The literature examining the integration of central and eastern Europe into the EU in the post-accession period has mainly focused on internal dynamics. On the one hand, accession to the EU has strengthened the economic development of CEE countries through capital flows, investments, trade and access to the single market (Medve-Bálint, Citation2014), while also rendering them dependent on western member states economically and financially (Epstein, Citation2014; Epstein & Jacoby, Citation2014; Jacoby, Citation2014). On the other hand, the eastern enlargement has not done away with the political differences between eastern and western member states. The eastern members continue to lag behind when it comes to democratic standards, liberal values, the rule of law, and fighting corruption. The recent decline of liberal democracy in Hungary and Poland as well as in Bulgaria and Slovenia (Bustikova & Guasti, Citation2017; Cianetti et al., Citation2018; Krastev & Holmes, Citation2019; Krekó & Enyedi, Citation2018; Vachudova, Citation2020) has added to the perceived East–West gap in the quality of democracy, regardless of the decline of liberal democracy worldwide (Freedom House, 2021; 2022; Pintsch et al., Citation2022). In fact, studies show that the quality of liberal democracy has suffered not only in eastern European member states but also in founding members such as France and Germany (Smolka, Citation2021). The rise of populism and the electoral success of populist parties have had a negative effect on liberal democracies across the EU (both East and West). So despite the ambiguous and essentially discriminatory foundations and connotations of the reasoning behind the perceived East–West divide in some segments of the scholarship, its existence is seen as an obstacle to deeper European integration (Anghel, Citation2020; Bârgăoanu et al., Citation2019; Kelemen, Citation2017; Makszin, Citation2020; see also other contributions in this Special Issue).
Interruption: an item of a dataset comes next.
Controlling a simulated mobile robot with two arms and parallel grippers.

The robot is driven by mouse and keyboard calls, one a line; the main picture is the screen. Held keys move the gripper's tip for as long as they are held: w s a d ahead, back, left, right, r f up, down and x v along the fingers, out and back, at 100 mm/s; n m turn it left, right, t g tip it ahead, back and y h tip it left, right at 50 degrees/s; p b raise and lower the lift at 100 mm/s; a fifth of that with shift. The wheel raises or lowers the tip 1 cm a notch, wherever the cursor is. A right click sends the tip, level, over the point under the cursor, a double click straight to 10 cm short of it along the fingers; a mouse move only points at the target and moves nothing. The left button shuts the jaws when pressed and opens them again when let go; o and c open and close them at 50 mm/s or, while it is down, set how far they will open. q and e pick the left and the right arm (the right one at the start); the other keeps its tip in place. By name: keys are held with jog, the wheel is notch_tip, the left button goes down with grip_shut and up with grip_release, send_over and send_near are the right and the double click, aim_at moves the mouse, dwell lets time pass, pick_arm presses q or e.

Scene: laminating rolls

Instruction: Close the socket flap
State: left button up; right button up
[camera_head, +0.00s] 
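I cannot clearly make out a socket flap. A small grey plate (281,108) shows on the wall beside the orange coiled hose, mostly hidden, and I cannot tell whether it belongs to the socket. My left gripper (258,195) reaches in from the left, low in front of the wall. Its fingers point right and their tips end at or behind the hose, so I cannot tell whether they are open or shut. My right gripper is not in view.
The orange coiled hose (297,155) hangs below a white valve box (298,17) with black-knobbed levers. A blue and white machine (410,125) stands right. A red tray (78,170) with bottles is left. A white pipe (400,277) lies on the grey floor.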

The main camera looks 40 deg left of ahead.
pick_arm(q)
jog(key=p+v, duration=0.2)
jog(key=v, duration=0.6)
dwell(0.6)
While the scholarship has examined the dynamics within the EU, not much attention has been paid to studying whether and how the East–West divide has manifested itself in the EU’s foreign policy. This is not surprising given that on major foreign policy issues, the eastern member states have simply amplified existing cleavages within the EU (Zielonka, Citation2020). The EU’s rule-of-law crisis has however been seen as likely having major consequences for the EU’s external legitimacy and has been expected to undermine the EU’s credibility to inspire and demand democratic change beyond its borders (Meunier & Vachudova, Citation2018). Aside from a study on the rise of populism in the EU and its consequences for external democracy promotion (Pintsch et al., Citation2022), the literature has shied away from examining closely the effects of internal EU tensions on the EU’s external democracy promotion.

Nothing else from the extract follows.